[Material to process start]

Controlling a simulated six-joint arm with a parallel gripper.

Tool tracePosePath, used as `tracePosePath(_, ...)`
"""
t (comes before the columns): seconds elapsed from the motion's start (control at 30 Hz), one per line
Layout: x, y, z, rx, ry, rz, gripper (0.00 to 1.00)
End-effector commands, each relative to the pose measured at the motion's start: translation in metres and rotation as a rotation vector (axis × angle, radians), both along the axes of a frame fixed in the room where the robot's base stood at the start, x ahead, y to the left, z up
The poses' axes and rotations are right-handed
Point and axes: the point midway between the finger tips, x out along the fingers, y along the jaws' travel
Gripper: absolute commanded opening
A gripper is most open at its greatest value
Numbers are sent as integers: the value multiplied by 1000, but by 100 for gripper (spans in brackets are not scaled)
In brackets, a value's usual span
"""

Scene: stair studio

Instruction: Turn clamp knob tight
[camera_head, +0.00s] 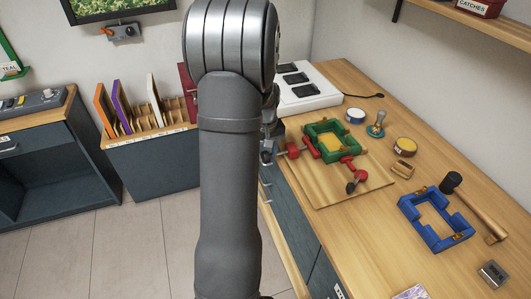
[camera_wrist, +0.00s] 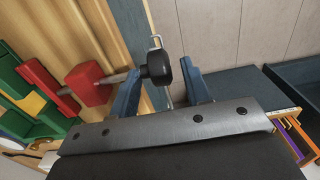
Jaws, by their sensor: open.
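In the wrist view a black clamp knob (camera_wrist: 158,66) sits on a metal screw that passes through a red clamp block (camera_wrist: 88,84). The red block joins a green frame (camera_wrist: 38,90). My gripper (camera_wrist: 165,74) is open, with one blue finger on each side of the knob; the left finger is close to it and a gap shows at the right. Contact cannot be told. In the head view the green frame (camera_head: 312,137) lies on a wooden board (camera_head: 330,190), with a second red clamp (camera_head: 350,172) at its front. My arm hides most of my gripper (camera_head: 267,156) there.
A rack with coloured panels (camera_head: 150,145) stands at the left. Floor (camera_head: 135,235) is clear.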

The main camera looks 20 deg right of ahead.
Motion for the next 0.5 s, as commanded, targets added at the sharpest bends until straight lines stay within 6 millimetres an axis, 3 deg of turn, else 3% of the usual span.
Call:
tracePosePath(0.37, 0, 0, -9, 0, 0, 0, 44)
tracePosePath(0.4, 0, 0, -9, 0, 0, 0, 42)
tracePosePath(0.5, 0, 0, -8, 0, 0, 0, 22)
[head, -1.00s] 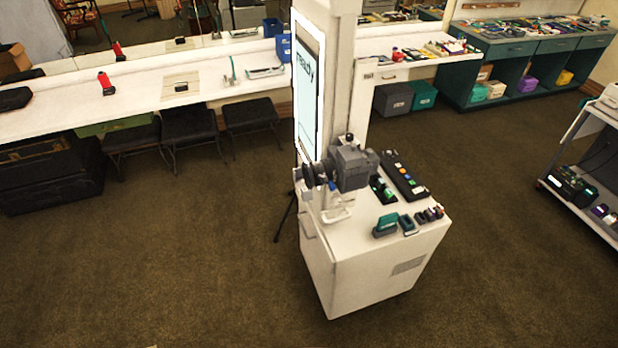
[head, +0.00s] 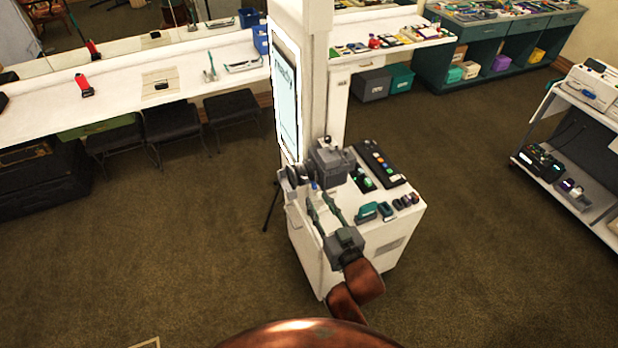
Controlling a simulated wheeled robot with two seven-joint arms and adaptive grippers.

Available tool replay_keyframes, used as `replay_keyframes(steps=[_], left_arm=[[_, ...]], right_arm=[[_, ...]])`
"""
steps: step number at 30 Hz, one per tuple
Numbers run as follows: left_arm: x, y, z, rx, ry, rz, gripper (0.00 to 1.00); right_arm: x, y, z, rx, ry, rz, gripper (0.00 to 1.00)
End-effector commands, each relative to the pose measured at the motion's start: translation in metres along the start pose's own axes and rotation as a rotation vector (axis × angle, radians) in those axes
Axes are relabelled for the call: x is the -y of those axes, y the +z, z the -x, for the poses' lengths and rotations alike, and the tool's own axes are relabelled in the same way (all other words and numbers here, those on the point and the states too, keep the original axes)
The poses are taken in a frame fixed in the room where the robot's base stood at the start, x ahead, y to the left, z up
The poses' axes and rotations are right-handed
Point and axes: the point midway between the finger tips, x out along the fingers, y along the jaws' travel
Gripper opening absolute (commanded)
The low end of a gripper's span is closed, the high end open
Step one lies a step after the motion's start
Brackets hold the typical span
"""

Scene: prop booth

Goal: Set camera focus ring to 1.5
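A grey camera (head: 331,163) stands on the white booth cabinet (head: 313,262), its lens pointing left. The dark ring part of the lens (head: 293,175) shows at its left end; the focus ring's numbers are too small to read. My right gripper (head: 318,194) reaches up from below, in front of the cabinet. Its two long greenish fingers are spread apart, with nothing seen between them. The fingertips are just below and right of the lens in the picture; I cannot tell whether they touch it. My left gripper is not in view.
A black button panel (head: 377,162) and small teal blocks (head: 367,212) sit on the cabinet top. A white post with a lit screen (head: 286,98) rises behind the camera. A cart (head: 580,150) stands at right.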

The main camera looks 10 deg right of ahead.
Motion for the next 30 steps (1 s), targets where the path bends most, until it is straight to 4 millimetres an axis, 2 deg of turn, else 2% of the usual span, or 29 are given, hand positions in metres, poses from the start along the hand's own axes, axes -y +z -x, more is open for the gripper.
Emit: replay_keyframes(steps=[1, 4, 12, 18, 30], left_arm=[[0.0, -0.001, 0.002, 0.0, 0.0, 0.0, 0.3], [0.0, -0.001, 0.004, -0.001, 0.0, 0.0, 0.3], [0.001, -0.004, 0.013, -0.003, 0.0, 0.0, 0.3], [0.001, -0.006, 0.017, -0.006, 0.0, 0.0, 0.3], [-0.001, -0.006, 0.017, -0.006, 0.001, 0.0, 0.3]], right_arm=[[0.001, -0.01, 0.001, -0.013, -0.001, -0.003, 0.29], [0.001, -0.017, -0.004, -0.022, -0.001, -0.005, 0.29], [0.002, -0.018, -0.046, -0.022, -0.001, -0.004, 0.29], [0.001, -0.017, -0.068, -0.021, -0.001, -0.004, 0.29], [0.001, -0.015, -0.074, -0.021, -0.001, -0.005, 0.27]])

[Material to process end]

# To be done
Give the lines again word for word, from the start of the records to the line holding "The main camera looks 20 deg right of ahead.", both included, and leave out any picture.

# Response for this exercise
Controlling a simulated six-joint arm with a parallel gripper.

Tool tracePosePath, used as `tracePosePath(_, ...)`
"""
t (comes before the columns): seconds elapsed from the motion's start (control at 30 Hz), one per line
Layout: x, y, z, rx, ry, rz, gripper (0.00 to 1.00)
End-effector commands, each relative to the pose measured at the motion's start: translation in metres and rotation as a rotation vector (axis × angle, radians), both along the axes of a frame fixed in the room where the robot's base stood at the start, x ahead, y to the left, z up
The poses' axes and rotations are right-handed
Point and axes: the point midway between the finger tips, x out along the fingers, y along the jaws' travel
Gripper: absolute commanded opening
A gripper is most open at its greatest value
Numbers are sent as integers: the value multiplied by 1000, but by 100 for gripper (spans in brackets are not scaled)
In brackets, a value's usual span
"""

Scene: stair studio

Instruction: Turn clamp knob tight
[camera_head, +0.00s] 
[camera_wrist, +0.00s] 
Jaws, by their sensor: open.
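In the wrist view a black clamp knob (camera_wrist: 158,66) sits on a metal screw that passes through a red clamp block (camera_wrist: 88,84). The red block joins a green frame (camera_wrist: 38,90). My gripper (camera_wrist: 165,74) is open, with one blue finger on each side of the knob; the left finger is close to it and a gap shows at the right. Contact cannot be told. In the head view the green frame (camera_head: 312,137) lies on a wooden board (camera_head: 330,190), with a second red clamp (camera_head: 350,172) at its front. My arm hides most of my gripper (camera_head: 267,156) there.
A rack with coloured panels (camera_head: 150,145) stands at the left. Floor (camera_head: 135,235) is clear.

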The main camera looks 20 deg right of ahead.

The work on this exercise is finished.